Work to complete:
Below are some records; quote exactly the lines from the one that contains "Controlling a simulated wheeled" through the one that contains "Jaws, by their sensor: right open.", inclusive, and no others.

--- START OF Input material ---

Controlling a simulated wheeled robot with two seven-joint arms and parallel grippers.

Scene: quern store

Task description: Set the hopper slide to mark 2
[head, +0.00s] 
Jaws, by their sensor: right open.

--- END OF Input material ---
--- START OF Input material ---

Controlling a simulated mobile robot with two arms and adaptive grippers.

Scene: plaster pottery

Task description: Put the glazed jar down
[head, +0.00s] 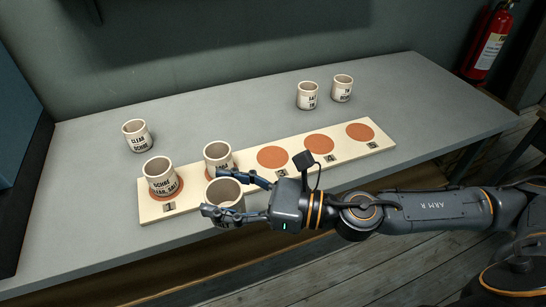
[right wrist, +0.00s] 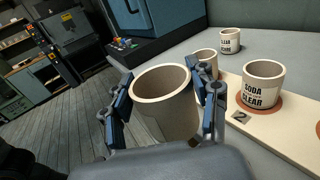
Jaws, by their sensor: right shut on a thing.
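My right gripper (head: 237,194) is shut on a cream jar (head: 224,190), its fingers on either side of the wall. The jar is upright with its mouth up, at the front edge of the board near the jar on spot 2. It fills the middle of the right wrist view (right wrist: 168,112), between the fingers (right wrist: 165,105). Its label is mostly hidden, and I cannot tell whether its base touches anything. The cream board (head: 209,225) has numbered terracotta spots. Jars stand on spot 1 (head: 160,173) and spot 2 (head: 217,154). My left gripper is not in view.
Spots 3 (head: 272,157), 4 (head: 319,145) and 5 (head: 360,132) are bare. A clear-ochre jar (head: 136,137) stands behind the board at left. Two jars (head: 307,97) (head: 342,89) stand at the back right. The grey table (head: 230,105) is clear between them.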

--- END OF Input material ---
--- START OF Input material ---

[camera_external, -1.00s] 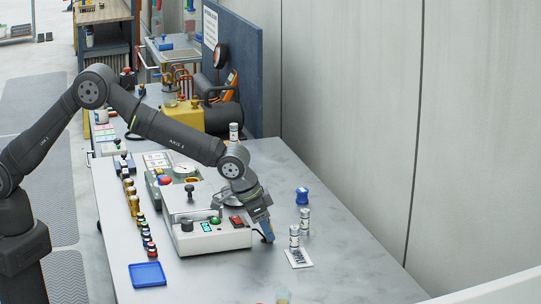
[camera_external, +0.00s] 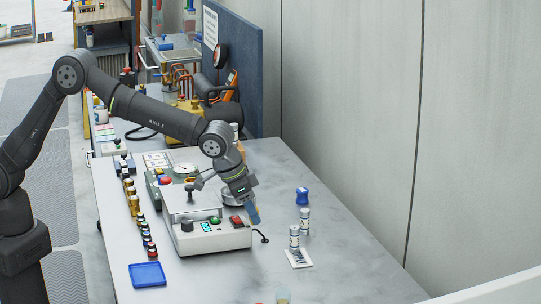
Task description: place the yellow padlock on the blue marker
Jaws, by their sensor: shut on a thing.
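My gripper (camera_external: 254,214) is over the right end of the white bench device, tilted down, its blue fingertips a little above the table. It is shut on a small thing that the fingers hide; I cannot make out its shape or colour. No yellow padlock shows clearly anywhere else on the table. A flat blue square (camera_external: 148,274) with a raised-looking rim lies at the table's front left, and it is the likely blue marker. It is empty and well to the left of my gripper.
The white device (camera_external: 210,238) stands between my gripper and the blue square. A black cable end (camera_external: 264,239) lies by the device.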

--- END OF Input material ---

Output below:
Controlling a simulated wheeled robot with two seven-joint arms and parallel grippers.

Scene: quern store

Task description: Set the hopper slide to mark 2
[head, +0.00s] 
Jaws, by their sensor: right open.

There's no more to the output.